Ainda assim, devido à fama de baixos índices de criminalidade e a uma economia pujante, o país atrai pessoas de todas as partes do mundo. Um lugar onde todos se sentem seguros andando nas ruas a qualquer hora do dia ou da noite. Uma sensação de proteção que faz com que precauções que normalmente seriam tomadas em seus países de origem sejam ignoradas lá, contribuindo para que ocorram tragédias como a de Lucie Blackman, narrada no livro reportagem Devoradores de Sombras, escrito pelo jornalista britânico Richard Liyod Parry, lançado no Brasil pela editora Três Estrelas.
Em um extremo, o mizu shobai incluía a gueixa, artistas mulheres de excepcional habilidade e refinamento encontradas nos quarteirões mais tradicionais de Kyoto e Tóquio; em outro, havia os clubes de tortura e sadomasquismo, nos quais se vendia a degradação mais violenta. Entre um ponto e outro estendia-se um conjunto de espaços acessíveis ou exclusivos, que iam da vulgaridade à elegância, do barato ao muito caro.
No ano 2000, Lucie, uma jovem de 21 anos, deixou o emprego como comissária de bordo em uma companhia de aviação para, junto a uma amiga de infância, viajar ao Japão, onde planejava trabalhar durante alguns meses. As duas conseguiram emprego como hostesses em bares em Roppongi, uma conhecida região boêmia de Tóquio. O trabalho consistia em entreter os clientes dos bares, oferecendo companhia a homens solitários, prolongando sua estadia nos estabelecimentos e aumentando suas contas no processo, mantendo um relacionamento estreito, porém não sexual, mesmo quando incluíssem encontros particulares.
Passados alguns meses, Lucie desapareceu após sair com um misterioso cliente da casa noturna onde trabalhava. Seguiram-se então sete meses sem nenhuma notícia de seu paradeiro, apesar das investigações, instigadas pela família e pela mídia, com apelo até do Primeiro Ministro da Inglaterra na época, Tony Blair, chamando a atenção do mundo e pondo em cheque a famosa eficiência da polícia japonesa.
Nenhum outro povo empregou tanta imaginação e criatividade quanto os japoneses para encobrir o sexo pago, uma resposta às leis tímidas e inaplicáveis contra a prostituição no país. O único ato totalmente ilegal é cobrar pela relação sexual convencional entre homem e mulher. Felação e masturbação, em todas as suas formas, são permitidas.
Richard Parry cuidadosamente faz toda a reconstituição dos fatos, relatando desde partes da infância de Lucie Blackman e sua convivência com a família, passando por seus primeiros empregos, relacionamentos, sua motivação para ir ao Japão trabalhar de forma ilegal, as dificuldades que encontrou em seus primeiros dias em um país radicalmente diferente, seu desaparecimento, as investigações e finalmente a descoberta do que aconteceu, fazendo uma ligação desses fatos com a história do Japão, sua cultura e seu beligerante relacionamento com seus vizinhos.

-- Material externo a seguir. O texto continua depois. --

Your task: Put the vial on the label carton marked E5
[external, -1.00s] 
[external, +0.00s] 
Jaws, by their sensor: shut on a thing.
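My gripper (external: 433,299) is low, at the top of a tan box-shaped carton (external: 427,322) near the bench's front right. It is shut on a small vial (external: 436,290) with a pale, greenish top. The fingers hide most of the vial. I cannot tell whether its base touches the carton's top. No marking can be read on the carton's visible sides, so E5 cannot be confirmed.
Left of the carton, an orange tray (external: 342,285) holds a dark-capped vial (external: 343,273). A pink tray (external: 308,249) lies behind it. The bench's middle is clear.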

Na época dos acontecimentos, Parry já vivia no país há algum tempo, como correspondente estrangeiro de jornais britânicos, então já estava familiarizado com as sutilezas da cultura nipônica, como o funcionamento da vida sexual noturna japonesa e suas denominações, complexas demais para um ocidental captar todas as suas sutilezas.

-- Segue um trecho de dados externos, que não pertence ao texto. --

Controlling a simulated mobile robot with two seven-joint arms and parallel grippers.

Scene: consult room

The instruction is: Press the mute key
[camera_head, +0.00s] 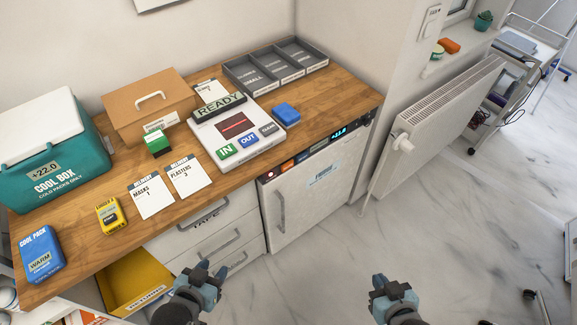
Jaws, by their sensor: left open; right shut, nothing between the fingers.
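The white under-counter fridge (318,187) has a dark control strip along its top edge. On the strip are a red light or button (270,175), an orange key (287,165), further small keys and a lit blue display (338,132). The labels are too small to read, so I cannot tell which one is the mute key. My left gripper (212,271) is open and empty, low in front of the drawers. My right gripper (391,283) is shut and empty, over the floor to the right and in front of the fridge. Neither touches the strip.
A radiator (440,115) stands right; marble floor (330,250) before the fridge is clear.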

Mas o segredo da profissão de hostess é agir como se fosse um jogo, para elas e para eles. As garotas tentam conseguir dinheiro sem a intenção de dar nada em troca. E os caras tentam chegar o mais longe que podem, sem dar nada além do que pagariam no clube.
Em alguns momentos os relatos sobre a vida pregressa da vítima e do drama da família após o seu desaparecimento parecem demasiado longos e até desnecessários, porém, o destino de Lucie já é revelado na metade do livro, onde o autor começa então a se debruçar sobre a sinistra figura do milionário Joji Obara, um predador sexual que há décadas agia em Tóquio, violentando mulheres de todas as nacionalidades, chegando a causar a morte de algumas.

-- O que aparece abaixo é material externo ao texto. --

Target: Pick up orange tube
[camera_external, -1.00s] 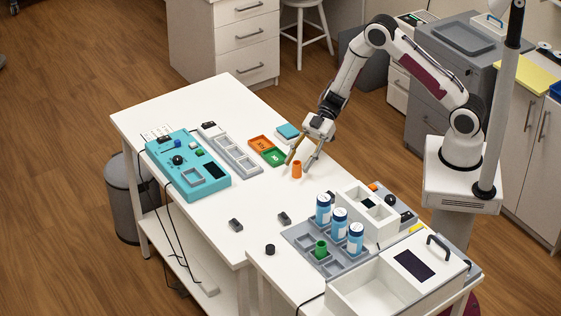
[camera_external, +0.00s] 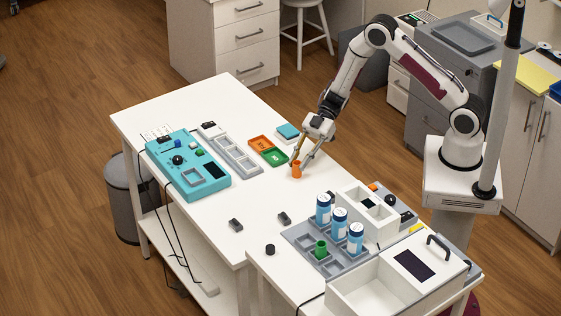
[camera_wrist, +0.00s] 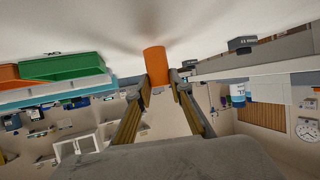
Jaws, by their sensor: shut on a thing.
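The orange tube (camera_external: 297,170) stands upright on the white table, near the table's right edge in the external view. My gripper (camera_external: 299,163) reaches down from above, with its fingertips closed on the tube's sides. In the wrist view the orange tube (camera_wrist: 156,66) sits between the two fingertips (camera_wrist: 158,90), which touch it on either side. The tube looks to be still at table level.
Orange and green trays (camera_external: 268,151) lie just left of the tube. A grey rack (camera_external: 233,156) and teal console (camera_external: 187,165) are farther left.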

Depois de uma série de escândalos, a polícia japonesa enfrentava sua crítica mais feroz em décadas. Por todo o país, policiais começaram a ser expostos por abuso sexual, suborno, chantagem, posse de drogas, agressão e pura incompetência profissional.
Para quem acha fascinante as nuances da cultura nipônica, Devoradores de Sombras é bastante revelador acerca do comportamento sexual dos japoneses, do funcionamento do seu sistema jurídico, métodos de investigação policial e até da história recente do país, nos momentos antes e pós Segunda Guerra Mundial, tentando formar explicações para determinados comportamentos que possivelmente contribuíram para que homens como Obara pudessem se movimentar livremente por tanto tempo sem que as autoridades tomassem qualquer atitude para detê-lo.
Trata-se de uma história real com todos os elementos que formariam um thriller cinematográfico eficiente, repleto de pistas falsas, locais sombrios, personagens misteriosos e atitudes controversas, terminando em um drama de tribunal de resultado totalmente inusitado e concluindo com as conseqüências dos acontecimentos na vida de todos os envolvidos.